» Directions
Quote the listing below in its entirety, omitting every image.

__________

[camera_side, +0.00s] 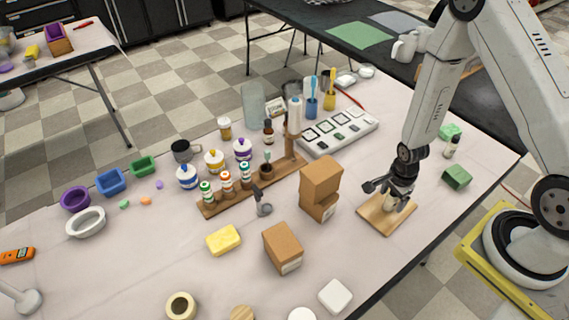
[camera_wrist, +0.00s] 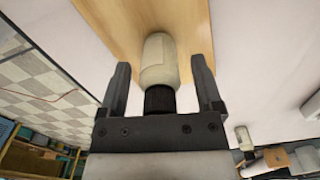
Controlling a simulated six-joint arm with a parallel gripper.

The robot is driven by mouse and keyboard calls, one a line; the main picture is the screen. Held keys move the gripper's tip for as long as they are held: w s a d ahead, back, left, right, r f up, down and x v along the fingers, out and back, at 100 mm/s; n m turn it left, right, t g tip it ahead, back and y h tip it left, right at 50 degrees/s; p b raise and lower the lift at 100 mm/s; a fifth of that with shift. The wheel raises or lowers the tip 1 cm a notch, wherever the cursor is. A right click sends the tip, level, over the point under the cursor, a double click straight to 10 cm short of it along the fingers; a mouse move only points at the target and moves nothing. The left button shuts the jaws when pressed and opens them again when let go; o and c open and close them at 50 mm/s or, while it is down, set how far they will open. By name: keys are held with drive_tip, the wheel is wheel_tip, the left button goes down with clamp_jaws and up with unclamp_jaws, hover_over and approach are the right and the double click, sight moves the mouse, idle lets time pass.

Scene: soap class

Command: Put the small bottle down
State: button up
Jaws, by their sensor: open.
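The small bottle (camera_wrist: 158,62), cream with a black cap, is on the wooden board (camera_wrist: 112,18) in the wrist view. It sits between the spread fingers of my gripper (camera_wrist: 161,78), with a visible gap on each side. In the side view my gripper (camera_side: 388,194) is low over the wooden board (camera_side: 372,218), pointing down with its fingers apart. The bottle is mostly hidden by the gripper there, and only a pale part of it shows below.
A second small bottle (camera_side: 451,147) and a green block (camera_side: 457,176) stand to the right. Stacked cardboard boxes (camera_side: 320,186) stand close on the left. A rack of paint bottles (camera_side: 250,186) is farther left. The table is clear in front of the board.

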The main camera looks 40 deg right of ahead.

__________

» Result
[camera_side, +0.00s] 
[camera_wrist, +0.00s] 
Controlling a simulated six-joint arm with a parallel gripper.

The robot is driven by mouse and keyboard calls, one a line; the main picture is the screen. Held keys move the gripper's tip for as long as they are held: w s a d ahead, back, left, right, r f up, down and x v along the fingers, out and back, at 100 mm/s; n m turn it left, right, t g tip it ahead, back and y h tip it left, right at 50 degrees/s; p b raise and lower the lift at 100 mm/s; a fifth of that with shift. The wheel raises or lowers the tip 1 cm a notch, wherever the cursor is. A right click sends the tip, level, over the point under the cursor, a double click straight to 10 cm short of it along the fingers; a mouse move only points at the target and moves nothing. The left button shuts the jaws when pressed and opens them again when let go; o and c open and close them at 50 mm/s or, while it is down, set how far they will open. By name: keys are held with drive_tip, the wheel is wheel_tip, the left button goes down with clamp_jaws and up with unclamp_jaws, hover_over and approach are the right and the double click, sight moves the mouse, idle lets time pass.

Scene: soap class

Command: Put the small bottle down
State: button up
Jaws, by their sensor: open.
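The small bottle (camera_wrist: 158,62), cream with a black cap, is on the wooden board (camera_wrist: 112,18) in the wrist view. It sits between the spread fingers of my gripper (camera_wrist: 161,78), with a visible gap on each side. In the side view my gripper (camera_side: 388,194) is low over the wooden board (camera_side: 372,218), pointing down with its fingers apart. The bottle is mostly hidden by the gripper there, and only a pale part of it shows below.
A second small bottle (camera_side: 451,147) and a green block (camera_side: 457,176) stand to the right. Stacked cardboard boxes (camera_side: 320,186) stand close on the left. A rack of paint bottles (camera_side: 250,186) is farther left. The table is clear in front of the board.

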The main camera looks 40 deg right of ahead.

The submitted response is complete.